Page:Hugo - Œuvres complètes, Impr. nat., Correspondance, tome I.djvu/96

Le texte de cette page a été corrigé et est conforme au fac-similé.
Lundi, 31 décembre 1821[1].

Que les dernières pensées de cette année soient pour toi, comme les premières ont été pour toi. Chère amie, ta santé m’inquiète, et je veux t’en parler sérieusement. Je me demande d’où peuvent venir tes douleurs de côté. J’en connais une cause, sur laquelle je consulterai certainement quelque médecin célèbre. La peinture te nuit, du moins j’en suis persuadé. Les attitudes fatigantes que cet art oblige de prendre, les principes vénéneux qui s’échappent continuellement en vapeur subtile des couleurs qui sont pour la plupart minérales, en voilà plus qu’il n’en faut pour attaquer les organes extérieurs et intérieurs du corps, ce sont là des choses avérées et que l’expérience ne prouve que trop. La plupart des peintres ont la santé dégradée. Ô mon Adèle, serai-je condamné à voir cette funeste expérience se renouveler sur toi, sur le seul être qui me fasse chérir la vie ! Si ton mari avait l’autorité de tes parents, il se contenterait de te voir cultiver ton talent charmant pour le dessin, et ne s’exposerait pas, en te livrant au travail de la peinture, à voir tes heureuses dispositions te devenir fatales. Je consulterai certainement quelque célèbre médecin sur les dangers de ce travail pour un être aussi frêle et aussi délicat qu’une jeune fille. Que n’ai-je quelque pouvoir sur toi ! J’ai craint un moment autrefois que tu ne te destinasses à la profession d’artiste, profession incompatible avec le rang que tu dois occuper dans la société.

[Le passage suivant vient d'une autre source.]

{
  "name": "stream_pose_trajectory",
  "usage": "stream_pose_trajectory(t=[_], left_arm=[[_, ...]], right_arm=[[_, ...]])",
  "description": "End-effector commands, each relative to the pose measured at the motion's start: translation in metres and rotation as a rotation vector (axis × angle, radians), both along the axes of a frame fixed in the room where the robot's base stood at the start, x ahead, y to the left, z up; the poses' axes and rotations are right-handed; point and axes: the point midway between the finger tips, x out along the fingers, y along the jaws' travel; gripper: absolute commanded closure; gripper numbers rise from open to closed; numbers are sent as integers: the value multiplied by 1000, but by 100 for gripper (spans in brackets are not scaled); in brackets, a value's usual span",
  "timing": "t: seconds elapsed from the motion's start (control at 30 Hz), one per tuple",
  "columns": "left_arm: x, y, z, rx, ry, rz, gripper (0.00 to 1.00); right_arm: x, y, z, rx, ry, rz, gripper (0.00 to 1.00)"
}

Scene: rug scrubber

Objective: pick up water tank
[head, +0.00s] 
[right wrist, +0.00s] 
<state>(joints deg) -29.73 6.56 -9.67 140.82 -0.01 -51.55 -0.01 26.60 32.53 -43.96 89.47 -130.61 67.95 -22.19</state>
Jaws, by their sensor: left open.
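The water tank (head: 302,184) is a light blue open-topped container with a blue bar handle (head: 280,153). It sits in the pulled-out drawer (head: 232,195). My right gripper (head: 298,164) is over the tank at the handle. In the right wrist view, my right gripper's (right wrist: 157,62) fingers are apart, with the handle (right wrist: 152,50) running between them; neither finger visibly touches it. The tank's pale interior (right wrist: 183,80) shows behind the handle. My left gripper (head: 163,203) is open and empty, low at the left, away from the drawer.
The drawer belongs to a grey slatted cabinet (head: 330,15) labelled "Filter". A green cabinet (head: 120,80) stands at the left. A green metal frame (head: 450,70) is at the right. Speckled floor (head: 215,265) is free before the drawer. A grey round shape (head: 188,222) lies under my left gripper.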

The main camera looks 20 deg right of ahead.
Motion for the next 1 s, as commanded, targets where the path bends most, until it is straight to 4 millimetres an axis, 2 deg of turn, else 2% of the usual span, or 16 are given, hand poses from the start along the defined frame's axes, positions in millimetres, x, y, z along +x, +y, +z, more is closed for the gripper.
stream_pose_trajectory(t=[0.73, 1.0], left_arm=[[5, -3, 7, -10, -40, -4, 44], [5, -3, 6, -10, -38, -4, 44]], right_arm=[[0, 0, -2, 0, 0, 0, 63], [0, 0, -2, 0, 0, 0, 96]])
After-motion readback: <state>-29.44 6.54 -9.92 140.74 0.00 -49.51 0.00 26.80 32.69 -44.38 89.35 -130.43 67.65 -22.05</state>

Aujourd’hui que tu ne cultives la peinture que comme talent d’agrément, je tremble encore, et bien plus, car c’est pour ta santé. Chère Adèle, ah ! soigne-toi, je t’en conjure, je t’en conjure à genoux. Hélas ! que ne puis-je être sans cesse près de toi, te consoler dans toutes tes douleurs, te soulager dans tous tes maux ! Promets-moi, mon Adèle bien-aimée, si jamais tu es malade, si jamais ce nouveau malheur m’arrive, que je serai ta garde-malade, que ce sera moi qui veillerai près de ton lit, qui te donnerai tout ce dont tu auras besoin, qui y mourrai si... — mais je ne tracerai pas cette pensée insupportable. Aie soin, par pitié pour moi, de ta vie et de ta santé, si tu ne renonces pas à la peinture, ne t’y livre qu’avec prudence. Ma pauvre amie, que ne puis-je prendre toutes tes souffrances pour moi !

  1. Inédite.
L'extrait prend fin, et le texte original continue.